# start of TASK MATERIAL
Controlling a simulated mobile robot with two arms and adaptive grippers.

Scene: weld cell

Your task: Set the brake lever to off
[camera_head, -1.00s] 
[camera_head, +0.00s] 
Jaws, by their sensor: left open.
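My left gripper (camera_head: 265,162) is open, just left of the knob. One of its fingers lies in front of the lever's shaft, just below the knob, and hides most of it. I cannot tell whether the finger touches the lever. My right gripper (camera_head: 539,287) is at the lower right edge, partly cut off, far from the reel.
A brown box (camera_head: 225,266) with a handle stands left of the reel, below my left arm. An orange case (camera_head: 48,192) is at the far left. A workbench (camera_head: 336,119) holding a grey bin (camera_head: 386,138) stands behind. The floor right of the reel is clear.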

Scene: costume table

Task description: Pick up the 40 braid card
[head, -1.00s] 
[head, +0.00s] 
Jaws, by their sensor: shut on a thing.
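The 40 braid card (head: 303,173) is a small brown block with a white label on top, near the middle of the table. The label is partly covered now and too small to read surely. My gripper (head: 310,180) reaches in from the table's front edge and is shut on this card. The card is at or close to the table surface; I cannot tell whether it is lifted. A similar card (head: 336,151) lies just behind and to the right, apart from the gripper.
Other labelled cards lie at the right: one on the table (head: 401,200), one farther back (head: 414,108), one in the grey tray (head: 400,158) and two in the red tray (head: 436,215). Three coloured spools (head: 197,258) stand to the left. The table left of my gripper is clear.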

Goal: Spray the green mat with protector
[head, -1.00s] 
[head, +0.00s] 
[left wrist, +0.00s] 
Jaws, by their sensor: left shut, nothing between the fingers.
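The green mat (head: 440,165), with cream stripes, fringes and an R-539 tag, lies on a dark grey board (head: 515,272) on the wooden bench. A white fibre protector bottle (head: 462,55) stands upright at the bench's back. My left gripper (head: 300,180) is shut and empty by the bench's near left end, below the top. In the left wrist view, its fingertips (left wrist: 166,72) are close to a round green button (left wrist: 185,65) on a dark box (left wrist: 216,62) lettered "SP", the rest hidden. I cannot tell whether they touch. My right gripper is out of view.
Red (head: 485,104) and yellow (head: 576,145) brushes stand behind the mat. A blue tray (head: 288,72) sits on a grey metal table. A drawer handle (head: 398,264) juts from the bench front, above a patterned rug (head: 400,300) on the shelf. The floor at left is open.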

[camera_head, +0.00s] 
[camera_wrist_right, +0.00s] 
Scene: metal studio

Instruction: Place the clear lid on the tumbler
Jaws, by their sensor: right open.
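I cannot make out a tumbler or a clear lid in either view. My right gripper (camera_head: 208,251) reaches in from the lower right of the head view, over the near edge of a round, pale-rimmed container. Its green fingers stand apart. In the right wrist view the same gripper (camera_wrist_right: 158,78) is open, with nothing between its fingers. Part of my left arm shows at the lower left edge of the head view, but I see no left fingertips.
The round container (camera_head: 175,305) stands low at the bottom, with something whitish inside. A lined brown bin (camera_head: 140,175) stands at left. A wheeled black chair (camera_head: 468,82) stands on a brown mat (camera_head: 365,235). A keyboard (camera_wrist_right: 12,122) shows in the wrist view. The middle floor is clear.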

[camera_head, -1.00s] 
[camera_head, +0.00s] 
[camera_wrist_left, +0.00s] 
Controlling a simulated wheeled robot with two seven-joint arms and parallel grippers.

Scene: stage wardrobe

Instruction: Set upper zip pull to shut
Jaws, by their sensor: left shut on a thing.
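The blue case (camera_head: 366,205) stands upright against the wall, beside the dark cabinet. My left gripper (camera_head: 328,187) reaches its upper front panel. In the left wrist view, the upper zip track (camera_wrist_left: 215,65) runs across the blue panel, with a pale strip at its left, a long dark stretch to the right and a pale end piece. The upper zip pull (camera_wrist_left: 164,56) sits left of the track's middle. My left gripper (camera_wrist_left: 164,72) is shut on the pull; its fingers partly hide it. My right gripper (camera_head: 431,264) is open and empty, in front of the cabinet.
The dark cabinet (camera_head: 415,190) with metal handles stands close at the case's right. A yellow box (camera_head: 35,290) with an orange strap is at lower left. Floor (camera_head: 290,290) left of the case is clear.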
# end of TASK MATERIAL
__WHAT IS REQUIRED__.
Each line of the material should be echoed exactly.

__RIGHT ANSWER__.
Controlling a simulated mobile robot with two arms and adaptive grippers.

Scene: weld cell

Your task: Set the brake lever to off
[camera_head, -1.00s] 
[camera_head, +0.00s] 
Jaws, by their sensor: left open.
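My left gripper (camera_head: 265,162) is open, just left of the knob. One of its fingers lies in front of the lever's shaft, just below the knob, and hides most of it. I cannot tell whether the finger touches the lever. My right gripper (camera_head: 539,287) is at the lower right edge, partly cut off, far from the reel.
A brown box (camera_head: 225,266) with a handle stands left of the reel, below my left arm. An orange case (camera_head: 48,192) is at the far left. A workbench (camera_head: 336,119) holding a grey bin (camera_head: 386,138) stands behind. The floor right of the reel is clear.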

Scene: costume table

Task description: Pick up the 40 braid card
[head, -1.00s] 
[head, +0.00s] 
Jaws, by their sensor: shut on a thing.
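The 40 braid card (head: 303,173) is a small brown block with a white label on top, near the middle of the table. The label is partly covered now and too small to read surely. My gripper (head: 310,180) reaches in from the table's front edge and is shut on this card. The card is at or close to the table surface; I cannot tell whether it is lifted. A similar card (head: 336,151) lies just behind and to the right, apart from the gripper.
Other labelled cards lie at the right: one on the table (head: 401,200), one farther back (head: 414,108), one in the grey tray (head: 400,158) and two in the red tray (head: 436,215). Three coloured spools (head: 197,258) stand to the left. The table left of my gripper is clear.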

Goal: Spray the green mat with protector
[head, -1.00s] 
[head, +0.00s] 
[left wrist, +0.00s] 
Jaws, by their sensor: left shut, nothing between the fingers.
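The green mat (head: 440,165), with cream stripes, fringes and an R-539 tag, lies on a dark grey board (head: 515,272) on the wooden bench. A white fibre protector bottle (head: 462,55) stands upright at the bench's back. My left gripper (head: 300,180) is shut and empty by the bench's near left end, below the top. In the left wrist view, its fingertips (left wrist: 166,72) are close to a round green button (left wrist: 185,65) on a dark box (left wrist: 216,62) lettered "SP", the rest hidden. I cannot tell whether they touch. My right gripper is out of view.
Red (head: 485,104) and yellow (head: 576,145) brushes stand behind the mat. A blue tray (head: 288,72) sits on a grey metal table. A drawer handle (head: 398,264) juts from the bench front, above a patterned rug (head: 400,300) on the shelf. The floor at left is open.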

[camera_head, +0.00s] 
[camera_wrist_right, +0.00s] 
Scene: metal studio

Instruction: Place the clear lid on the tumbler
Jaws, by their sensor: right open.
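I cannot make out a tumbler or a clear lid in either view. My right gripper (camera_head: 208,251) reaches in from the lower right of the head view, over the near edge of a round, pale-rimmed container. Its green fingers stand apart. In the right wrist view the same gripper (camera_wrist_right: 158,78) is open, with nothing between its fingers. Part of my left arm shows at the lower left edge of the head view, but I see no left fingertips.
The round container (camera_head: 175,305) stands low at the bottom, with something whitish inside. A lined brown bin (camera_head: 140,175) stands at left. A wheeled black chair (camera_head: 468,82) stands on a brown mat (camera_head: 365,235). A keyboard (camera_wrist_right: 12,122) shows in the wrist view. The middle floor is clear.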

[camera_head, -1.00s] 
[camera_head, +0.00s] 
[camera_wrist_left, +0.00s] 
Controlling a simulated wheeled robot with two seven-joint arms and parallel grippers.

Scene: stage wardrobe

Instruction: Set upper zip pull to shut
Jaws, by their sensor: left shut on a thing.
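The blue case (camera_head: 366,205) stands upright against the wall, beside the dark cabinet. My left gripper (camera_head: 328,187) reaches its upper front panel. In the left wrist view, the upper zip track (camera_wrist_left: 215,65) runs across the blue panel, with a pale strip at its left, a long dark stretch to the right and a pale end piece. The upper zip pull (camera_wrist_left: 164,56) sits left of the track's middle. My left gripper (camera_wrist_left: 164,72) is shut on the pull; its fingers partly hide it. My right gripper (camera_head: 431,264) is open and empty, in front of the cabinet.
The dark cabinet (camera_head: 415,190) with metal handles stands close at the case's right. A yellow box (camera_head: 35,290) with an orange strap is at lower left. Floor (camera_head: 290,290) left of the case is clear.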

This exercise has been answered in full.